§ Work to be completed
Reproduce, exactly and in full, the lines from the one with "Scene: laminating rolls" through the one with "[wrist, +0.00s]" in the data below; drop pictures.

== Record set

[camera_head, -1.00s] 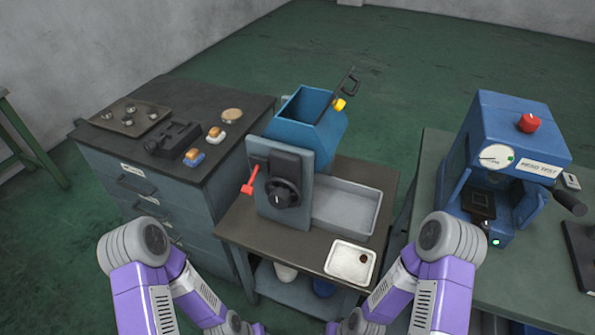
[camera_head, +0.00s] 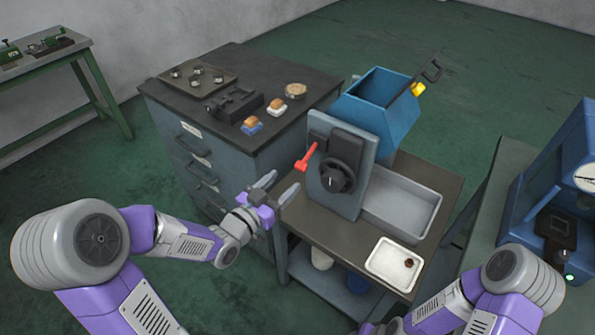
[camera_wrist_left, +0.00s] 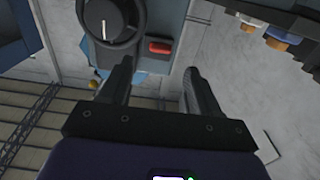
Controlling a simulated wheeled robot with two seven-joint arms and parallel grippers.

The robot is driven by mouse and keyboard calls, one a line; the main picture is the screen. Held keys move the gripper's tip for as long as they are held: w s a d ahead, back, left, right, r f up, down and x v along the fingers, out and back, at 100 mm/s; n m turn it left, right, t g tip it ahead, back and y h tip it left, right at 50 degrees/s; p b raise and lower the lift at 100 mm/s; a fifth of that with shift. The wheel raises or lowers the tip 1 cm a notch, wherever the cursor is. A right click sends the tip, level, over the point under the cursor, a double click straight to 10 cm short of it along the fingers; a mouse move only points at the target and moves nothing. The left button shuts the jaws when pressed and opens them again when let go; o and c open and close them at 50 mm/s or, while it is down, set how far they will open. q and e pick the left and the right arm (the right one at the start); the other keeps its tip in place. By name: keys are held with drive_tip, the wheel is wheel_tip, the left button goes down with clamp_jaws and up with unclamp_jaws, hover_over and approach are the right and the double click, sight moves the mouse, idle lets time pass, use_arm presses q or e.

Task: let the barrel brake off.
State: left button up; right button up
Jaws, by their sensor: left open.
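The barrel machine has a blue open-topped barrel (camera_head: 378,105) behind an upright grey-blue plate (camera_head: 352,192) with a black handwheel (camera_head: 338,175). A red lever (camera_head: 306,158), the likely brake, sticks out at the plate's left edge, its lower end angled down-left. In the left wrist view the red lever (camera_wrist_left: 160,47) shows beyond and between the fingertips, beside the handwheel (camera_wrist_left: 108,20). My left gripper (camera_head: 277,187) is open and empty, below and left of the lever, apart from it.
A grey tray (camera_head: 430,222) and a white dish (camera_head: 378,262) share the machine's table. A dark-topped drawer cabinet (camera_head: 290,68) stands close to the left, behind my left gripper. A blue test machine (camera_head: 556,160) is at right. Floor is open behind.

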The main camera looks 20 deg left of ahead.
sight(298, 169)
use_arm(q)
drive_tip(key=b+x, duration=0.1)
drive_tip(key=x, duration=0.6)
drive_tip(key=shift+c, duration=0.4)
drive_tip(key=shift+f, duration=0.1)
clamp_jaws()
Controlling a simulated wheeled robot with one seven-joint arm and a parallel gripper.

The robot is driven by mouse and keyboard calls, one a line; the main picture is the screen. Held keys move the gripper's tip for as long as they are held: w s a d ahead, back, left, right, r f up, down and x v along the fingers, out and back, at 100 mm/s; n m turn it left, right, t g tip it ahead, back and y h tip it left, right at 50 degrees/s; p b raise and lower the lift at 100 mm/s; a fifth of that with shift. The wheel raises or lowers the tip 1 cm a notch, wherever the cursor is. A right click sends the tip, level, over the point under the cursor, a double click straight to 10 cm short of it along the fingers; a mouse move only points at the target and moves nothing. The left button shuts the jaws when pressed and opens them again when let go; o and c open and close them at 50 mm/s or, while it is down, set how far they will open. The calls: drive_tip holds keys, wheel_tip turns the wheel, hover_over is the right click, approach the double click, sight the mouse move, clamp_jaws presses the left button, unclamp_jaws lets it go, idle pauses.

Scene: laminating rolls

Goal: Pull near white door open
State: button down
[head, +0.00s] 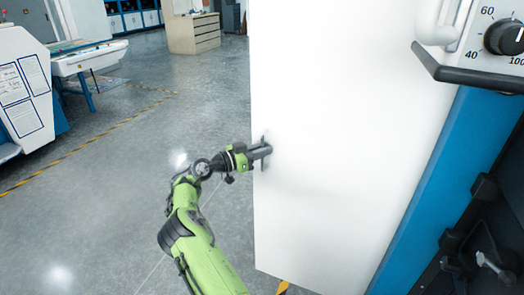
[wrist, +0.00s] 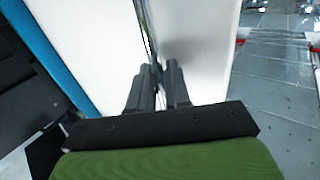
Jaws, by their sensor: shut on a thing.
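The near white door (head: 340,110) is a tall plain panel filling the middle right of the head view. Its handle (head: 263,152) is a small dark fitting near the door's left edge. My gripper (head: 264,151) is shut on the handle, reaching it from the left. The fingers hide most of the handle there. I cannot tell how far the door stands open.
A blue machine frame (head: 430,190) borders the door on the right, with a dial panel (head: 490,40) above. Open grey floor (head: 130,170) with a yellow-black line lies left. A white machine (head: 20,90) stands far left, and a beige cabinet (head: 193,33) stands at the back.

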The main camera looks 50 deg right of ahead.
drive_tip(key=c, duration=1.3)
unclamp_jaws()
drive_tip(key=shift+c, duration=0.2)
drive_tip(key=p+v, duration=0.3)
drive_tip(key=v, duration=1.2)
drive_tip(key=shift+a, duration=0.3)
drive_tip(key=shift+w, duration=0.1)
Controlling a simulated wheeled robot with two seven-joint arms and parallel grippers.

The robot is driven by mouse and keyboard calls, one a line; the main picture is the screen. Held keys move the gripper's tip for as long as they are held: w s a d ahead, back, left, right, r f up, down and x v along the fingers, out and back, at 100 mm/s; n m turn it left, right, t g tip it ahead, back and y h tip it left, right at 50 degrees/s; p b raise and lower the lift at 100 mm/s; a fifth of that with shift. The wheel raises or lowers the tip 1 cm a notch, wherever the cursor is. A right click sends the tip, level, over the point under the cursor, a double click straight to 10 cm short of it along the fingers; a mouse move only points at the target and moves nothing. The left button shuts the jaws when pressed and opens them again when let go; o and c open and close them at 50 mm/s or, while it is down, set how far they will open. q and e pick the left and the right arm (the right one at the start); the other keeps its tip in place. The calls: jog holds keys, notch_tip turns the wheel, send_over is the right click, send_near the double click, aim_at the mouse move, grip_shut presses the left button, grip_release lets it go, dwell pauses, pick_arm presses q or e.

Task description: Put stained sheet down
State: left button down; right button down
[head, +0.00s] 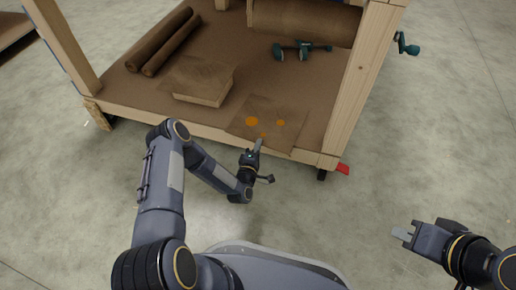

====

§ Written reply
Scene: laminating rolls

Goal: Pull near white door open
State: button down
[head, +0.00s] 
[wrist, +0.00s] 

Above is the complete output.